In a big old saucepan (it will foam and triple in volume at the end), combine the sugar, buttermilk and butter and bring to a boil, stirring often. Reduce the heat and simmer for 7 minutes. Off the heat, stir in the vanilla and baking soda until well-combined. Serve warm over pancakes.


Polenta and Mexican Eggs

Polenta isn’t something I grew up with, but it is essentially a mixture of ready-to-fry grits. It comes in a tube; simply slice like you would slice-and-bake cookies, and fry. The key to this dish is timing. Start by getting the toppings ready to spoon on while the eggs are hot.
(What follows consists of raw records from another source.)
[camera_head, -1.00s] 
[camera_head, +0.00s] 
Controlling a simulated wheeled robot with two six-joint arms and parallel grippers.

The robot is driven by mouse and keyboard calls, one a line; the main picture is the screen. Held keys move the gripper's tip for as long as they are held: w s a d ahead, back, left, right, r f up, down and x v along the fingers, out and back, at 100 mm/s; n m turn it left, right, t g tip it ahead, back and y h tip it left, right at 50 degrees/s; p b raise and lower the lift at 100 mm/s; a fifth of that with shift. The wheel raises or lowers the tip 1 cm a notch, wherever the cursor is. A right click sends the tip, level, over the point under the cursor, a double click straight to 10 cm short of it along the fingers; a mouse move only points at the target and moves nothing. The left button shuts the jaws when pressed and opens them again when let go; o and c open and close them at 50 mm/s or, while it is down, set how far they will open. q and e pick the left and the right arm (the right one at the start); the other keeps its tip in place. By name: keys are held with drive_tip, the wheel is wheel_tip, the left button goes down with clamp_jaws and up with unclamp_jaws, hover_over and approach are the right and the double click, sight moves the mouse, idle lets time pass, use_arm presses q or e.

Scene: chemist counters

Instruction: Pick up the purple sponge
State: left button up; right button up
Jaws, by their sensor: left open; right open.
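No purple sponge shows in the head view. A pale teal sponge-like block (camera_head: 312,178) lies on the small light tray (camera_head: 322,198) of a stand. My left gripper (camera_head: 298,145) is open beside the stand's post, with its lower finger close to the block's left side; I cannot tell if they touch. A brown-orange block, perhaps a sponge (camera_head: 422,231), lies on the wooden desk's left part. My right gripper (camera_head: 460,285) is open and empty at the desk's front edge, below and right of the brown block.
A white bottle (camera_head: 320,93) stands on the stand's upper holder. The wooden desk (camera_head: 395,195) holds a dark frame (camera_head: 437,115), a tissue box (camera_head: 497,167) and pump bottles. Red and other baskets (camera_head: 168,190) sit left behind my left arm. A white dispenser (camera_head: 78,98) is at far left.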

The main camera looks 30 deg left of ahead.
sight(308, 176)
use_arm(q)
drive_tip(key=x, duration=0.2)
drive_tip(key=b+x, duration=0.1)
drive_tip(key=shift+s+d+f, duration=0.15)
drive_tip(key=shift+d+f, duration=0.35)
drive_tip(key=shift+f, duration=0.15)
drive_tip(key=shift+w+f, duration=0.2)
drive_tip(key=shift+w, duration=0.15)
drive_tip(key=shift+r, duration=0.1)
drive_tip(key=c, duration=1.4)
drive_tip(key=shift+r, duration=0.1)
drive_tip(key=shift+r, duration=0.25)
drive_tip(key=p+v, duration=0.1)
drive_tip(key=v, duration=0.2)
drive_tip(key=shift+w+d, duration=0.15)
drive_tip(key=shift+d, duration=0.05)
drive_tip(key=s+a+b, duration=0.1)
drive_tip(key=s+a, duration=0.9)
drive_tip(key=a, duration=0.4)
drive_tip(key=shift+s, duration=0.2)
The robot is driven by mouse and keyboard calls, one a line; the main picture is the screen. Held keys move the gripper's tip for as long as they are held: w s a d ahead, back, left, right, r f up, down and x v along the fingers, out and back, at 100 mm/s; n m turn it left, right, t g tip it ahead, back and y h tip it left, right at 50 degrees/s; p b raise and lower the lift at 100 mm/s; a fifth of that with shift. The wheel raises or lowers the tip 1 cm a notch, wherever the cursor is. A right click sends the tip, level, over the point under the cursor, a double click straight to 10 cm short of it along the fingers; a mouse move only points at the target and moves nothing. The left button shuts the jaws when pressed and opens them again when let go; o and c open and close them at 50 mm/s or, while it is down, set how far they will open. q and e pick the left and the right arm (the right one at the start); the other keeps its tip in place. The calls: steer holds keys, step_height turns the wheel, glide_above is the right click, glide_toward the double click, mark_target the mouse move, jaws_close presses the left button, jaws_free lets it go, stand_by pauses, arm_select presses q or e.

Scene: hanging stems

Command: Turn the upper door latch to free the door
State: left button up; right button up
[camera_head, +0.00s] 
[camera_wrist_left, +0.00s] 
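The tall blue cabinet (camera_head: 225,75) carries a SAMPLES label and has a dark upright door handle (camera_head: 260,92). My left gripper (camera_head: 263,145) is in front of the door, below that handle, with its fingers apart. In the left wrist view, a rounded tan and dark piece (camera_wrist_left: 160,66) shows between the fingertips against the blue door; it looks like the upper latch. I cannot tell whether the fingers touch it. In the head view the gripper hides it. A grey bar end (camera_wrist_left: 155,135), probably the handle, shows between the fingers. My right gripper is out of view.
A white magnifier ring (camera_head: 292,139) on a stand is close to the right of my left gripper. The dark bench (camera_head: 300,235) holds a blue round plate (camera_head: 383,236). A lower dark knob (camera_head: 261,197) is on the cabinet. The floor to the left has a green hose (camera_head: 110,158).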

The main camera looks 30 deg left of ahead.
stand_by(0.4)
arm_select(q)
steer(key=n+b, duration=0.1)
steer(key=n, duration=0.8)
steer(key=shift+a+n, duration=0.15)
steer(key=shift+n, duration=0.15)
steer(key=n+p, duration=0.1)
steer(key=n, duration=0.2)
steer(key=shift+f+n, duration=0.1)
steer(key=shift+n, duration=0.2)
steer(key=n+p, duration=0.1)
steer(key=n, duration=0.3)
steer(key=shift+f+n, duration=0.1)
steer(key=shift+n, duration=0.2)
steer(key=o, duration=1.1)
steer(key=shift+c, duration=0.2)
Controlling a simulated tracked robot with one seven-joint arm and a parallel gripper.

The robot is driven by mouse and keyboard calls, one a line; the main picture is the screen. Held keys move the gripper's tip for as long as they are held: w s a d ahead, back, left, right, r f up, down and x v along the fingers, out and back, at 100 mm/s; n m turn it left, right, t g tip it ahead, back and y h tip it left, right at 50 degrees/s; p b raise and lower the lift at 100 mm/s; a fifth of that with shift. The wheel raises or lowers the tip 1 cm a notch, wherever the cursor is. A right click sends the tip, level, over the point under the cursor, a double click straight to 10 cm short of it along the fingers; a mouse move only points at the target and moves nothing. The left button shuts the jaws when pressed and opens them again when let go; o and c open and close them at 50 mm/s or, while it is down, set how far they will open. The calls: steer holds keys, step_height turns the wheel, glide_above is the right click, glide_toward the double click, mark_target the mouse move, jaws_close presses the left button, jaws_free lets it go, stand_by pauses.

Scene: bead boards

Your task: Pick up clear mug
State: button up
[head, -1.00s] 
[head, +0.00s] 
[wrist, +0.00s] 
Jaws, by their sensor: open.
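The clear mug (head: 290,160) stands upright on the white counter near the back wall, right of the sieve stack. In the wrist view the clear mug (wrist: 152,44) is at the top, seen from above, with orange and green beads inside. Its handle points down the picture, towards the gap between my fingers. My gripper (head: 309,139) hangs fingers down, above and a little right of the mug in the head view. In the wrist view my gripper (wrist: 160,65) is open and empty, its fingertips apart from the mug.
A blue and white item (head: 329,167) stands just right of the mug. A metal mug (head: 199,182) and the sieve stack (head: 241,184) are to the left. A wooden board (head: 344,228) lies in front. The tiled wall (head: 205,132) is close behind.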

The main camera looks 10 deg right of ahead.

You can set the table with bowls of beans, salsa, avocado, cheese, and cilantro and let everyone serve themselves.

  • 1 tube polenta
  • eggs, 1 or 2 per person
  • black beans
  • salsa
  • 1 avocado, chopped
  • shredded cheddar
  • cilantro

Fry up the sliced polenta and pile on beans, a dollop of salsa, and a sprinkle of cheddar.  Top with fried eggs over easy.  Sprinkle with cilantro and serve with avocado slices on the side.


Banana Cottage Cheese Pancakes

This recipe is quite flexible and can be modified to suit your needs.  The pancakes are delicious — moist and dense, with a consistency somewhat like crepes.  Best served with maple syrup or fruit preserves.

  • 6 eggs
  • 1 1/4 cup cottage cheese
  • 2 T. cooking oil
  • 1/4 t. salt
  • 2 small overripe bananas
  • 1 c. flour
  • milk, as needed

Combine eggs, cottage cheese, oil, and salt in a blender.  Blend until smooth.  Add bananas, one at a time.  Slowly add flour, by tablespoonfuls, until well incorporated.  If the mixture is too thick, add milk, by the teaspoon, until it blends smoothly.  Cook on a lightly greased skillet or frying pan until golden.


Baked Oatmeal

I have made this with almond milk to satisfy a non-dairy request and it was great!  You can mix up all of the dry ingredients and wet ingredients separately the day before and combine just before baking if you want to prepare ahead.  Serve with whipped cream if you want to be decadent (or yogurt if you don’t) and fill up on a big bowl of fruit salad.

  • 3 cups rolled oats
  • 1 cup brown sugar
  • 2 t. ground cinnamon
  • 2 t. baking powder
  • 1 t. salt
  • 1 cup milk
  • 2 eggs
  • ½ cup melted butter
  • 2 t. vanilla extract
  • ¾ cup dried cherries
  • ½ cup chopped pecans

Preheat oven to 350 degrees F.  In a large bowl, mix together oats, brown sugar, cinnamon, baking powder, and salt. Beat in milk, eggs, melted butter, and vanilla extract. Stir in dried cranberries. Spread into a 9×13 inch baking dish.  Bake in preheated oven for 40 minutes.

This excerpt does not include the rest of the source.